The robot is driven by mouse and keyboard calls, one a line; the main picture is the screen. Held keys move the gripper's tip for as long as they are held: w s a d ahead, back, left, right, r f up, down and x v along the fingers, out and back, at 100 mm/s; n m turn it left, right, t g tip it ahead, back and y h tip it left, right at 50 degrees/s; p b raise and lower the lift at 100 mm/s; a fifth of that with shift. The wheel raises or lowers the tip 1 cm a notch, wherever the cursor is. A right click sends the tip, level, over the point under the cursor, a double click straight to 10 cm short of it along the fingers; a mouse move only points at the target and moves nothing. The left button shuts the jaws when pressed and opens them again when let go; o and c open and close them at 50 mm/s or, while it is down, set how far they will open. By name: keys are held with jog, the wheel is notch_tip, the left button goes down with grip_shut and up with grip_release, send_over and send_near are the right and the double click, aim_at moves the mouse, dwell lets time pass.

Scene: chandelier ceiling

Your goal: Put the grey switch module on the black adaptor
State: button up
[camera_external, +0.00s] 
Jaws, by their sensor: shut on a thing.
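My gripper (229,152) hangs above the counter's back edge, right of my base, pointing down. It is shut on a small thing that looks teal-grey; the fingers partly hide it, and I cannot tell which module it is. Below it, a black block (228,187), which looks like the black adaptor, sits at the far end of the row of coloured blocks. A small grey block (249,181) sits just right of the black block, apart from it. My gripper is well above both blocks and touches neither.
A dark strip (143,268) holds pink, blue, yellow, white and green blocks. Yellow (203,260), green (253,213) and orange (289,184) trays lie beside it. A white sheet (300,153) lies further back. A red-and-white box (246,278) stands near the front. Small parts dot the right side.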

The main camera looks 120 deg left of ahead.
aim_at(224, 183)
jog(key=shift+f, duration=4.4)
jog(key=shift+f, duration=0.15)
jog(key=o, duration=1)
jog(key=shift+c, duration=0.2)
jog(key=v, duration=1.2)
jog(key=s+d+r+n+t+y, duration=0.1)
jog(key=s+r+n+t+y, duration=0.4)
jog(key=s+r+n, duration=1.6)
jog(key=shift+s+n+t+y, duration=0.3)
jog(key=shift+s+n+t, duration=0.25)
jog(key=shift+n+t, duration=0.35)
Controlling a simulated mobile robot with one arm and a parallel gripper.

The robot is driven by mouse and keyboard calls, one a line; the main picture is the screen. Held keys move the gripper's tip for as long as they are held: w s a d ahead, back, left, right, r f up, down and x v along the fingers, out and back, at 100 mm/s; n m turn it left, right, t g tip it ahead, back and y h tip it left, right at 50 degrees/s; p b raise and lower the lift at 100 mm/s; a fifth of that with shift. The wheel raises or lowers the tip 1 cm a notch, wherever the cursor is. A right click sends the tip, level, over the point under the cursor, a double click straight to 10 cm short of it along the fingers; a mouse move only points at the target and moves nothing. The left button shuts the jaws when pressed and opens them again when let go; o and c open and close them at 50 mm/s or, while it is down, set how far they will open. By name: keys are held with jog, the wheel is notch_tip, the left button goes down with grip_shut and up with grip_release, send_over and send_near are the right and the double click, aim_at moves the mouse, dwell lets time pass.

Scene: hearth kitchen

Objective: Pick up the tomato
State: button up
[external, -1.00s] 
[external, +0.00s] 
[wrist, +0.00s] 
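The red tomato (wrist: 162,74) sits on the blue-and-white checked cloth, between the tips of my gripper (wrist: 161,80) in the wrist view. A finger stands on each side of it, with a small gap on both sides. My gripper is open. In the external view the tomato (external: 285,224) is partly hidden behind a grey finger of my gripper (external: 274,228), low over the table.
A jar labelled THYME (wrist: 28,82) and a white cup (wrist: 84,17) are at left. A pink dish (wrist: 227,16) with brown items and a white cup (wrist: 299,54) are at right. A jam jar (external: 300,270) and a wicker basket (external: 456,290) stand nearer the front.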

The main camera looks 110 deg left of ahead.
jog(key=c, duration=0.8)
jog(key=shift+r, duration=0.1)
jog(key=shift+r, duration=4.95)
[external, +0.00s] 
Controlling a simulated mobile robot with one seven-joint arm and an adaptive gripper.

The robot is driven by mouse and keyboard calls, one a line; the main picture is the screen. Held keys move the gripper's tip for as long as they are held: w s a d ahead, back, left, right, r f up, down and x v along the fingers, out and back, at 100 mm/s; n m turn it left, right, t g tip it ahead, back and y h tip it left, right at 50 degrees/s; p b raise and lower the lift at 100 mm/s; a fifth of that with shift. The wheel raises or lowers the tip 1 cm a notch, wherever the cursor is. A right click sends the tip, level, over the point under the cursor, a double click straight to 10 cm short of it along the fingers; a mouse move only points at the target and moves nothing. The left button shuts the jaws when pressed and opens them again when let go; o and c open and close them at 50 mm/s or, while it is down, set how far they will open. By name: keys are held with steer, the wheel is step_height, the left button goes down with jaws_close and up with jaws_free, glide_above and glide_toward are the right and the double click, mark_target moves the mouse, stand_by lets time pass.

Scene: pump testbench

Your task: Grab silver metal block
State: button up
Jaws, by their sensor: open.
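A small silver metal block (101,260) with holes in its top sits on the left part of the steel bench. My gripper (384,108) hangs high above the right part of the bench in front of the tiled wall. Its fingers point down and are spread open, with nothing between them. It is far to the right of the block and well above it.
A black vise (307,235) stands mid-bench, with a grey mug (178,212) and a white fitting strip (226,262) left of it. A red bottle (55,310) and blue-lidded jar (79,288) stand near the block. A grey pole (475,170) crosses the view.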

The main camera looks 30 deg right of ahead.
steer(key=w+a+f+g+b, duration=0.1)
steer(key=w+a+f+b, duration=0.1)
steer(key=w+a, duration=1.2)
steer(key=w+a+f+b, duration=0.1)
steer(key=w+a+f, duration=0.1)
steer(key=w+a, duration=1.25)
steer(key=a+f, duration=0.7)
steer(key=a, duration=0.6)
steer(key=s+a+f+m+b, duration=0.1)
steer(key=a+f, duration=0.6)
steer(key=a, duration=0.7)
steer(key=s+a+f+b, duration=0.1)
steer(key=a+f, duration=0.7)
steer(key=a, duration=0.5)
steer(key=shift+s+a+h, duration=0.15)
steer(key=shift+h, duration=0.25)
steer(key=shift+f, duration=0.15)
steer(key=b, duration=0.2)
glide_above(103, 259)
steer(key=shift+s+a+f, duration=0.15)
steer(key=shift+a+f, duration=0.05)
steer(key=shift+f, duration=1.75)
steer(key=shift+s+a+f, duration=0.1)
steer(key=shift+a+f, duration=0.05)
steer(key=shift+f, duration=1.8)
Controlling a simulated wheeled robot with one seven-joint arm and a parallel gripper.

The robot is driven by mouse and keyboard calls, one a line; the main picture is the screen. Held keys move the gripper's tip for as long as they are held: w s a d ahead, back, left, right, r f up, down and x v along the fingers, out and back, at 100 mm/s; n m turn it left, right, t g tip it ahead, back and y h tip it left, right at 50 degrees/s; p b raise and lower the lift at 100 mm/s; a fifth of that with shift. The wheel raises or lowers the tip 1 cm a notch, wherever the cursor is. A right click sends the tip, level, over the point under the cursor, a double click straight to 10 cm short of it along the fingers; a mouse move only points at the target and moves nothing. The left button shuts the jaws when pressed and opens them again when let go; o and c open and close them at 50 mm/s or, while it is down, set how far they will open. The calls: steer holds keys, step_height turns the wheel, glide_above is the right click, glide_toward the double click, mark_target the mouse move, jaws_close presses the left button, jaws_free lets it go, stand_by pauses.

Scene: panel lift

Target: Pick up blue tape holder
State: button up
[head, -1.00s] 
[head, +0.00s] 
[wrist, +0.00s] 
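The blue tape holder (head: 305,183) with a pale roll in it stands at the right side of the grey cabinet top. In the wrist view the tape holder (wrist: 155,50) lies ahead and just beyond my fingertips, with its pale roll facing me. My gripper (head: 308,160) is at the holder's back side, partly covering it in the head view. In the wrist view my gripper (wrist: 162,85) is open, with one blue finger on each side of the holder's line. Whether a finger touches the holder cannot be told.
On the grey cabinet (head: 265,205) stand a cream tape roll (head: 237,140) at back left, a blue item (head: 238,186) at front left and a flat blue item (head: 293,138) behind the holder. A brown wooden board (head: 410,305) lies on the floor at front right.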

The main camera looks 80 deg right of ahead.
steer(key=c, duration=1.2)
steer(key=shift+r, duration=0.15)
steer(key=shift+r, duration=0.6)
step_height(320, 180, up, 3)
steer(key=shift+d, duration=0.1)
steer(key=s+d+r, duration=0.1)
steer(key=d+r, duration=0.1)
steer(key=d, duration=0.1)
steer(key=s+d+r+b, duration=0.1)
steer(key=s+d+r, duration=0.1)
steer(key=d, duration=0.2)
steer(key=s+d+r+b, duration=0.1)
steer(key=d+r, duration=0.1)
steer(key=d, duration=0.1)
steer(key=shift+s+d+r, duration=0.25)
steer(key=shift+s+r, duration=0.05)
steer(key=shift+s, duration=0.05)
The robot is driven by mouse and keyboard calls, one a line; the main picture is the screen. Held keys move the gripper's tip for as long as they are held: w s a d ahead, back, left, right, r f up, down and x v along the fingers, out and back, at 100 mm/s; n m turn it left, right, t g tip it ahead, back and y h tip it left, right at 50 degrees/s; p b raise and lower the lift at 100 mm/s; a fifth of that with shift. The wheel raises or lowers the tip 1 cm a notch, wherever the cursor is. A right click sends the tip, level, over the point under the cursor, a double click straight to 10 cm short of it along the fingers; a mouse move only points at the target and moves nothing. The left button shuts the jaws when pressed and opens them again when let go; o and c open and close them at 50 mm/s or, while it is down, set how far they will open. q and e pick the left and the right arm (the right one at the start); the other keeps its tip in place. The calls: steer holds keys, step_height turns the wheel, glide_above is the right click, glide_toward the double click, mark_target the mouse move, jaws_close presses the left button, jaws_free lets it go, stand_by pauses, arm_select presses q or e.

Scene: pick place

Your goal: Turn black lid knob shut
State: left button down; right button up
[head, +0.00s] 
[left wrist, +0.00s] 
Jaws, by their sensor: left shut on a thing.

- What you have to do: Pull out every line above that holds the word "seven".

- The reply:
Controlling a simulated mobile robot with one seven-joint arm and an adaptive gripper.
Controlling a simulated wheeled robot with one seven-joint arm and a parallel gripper.

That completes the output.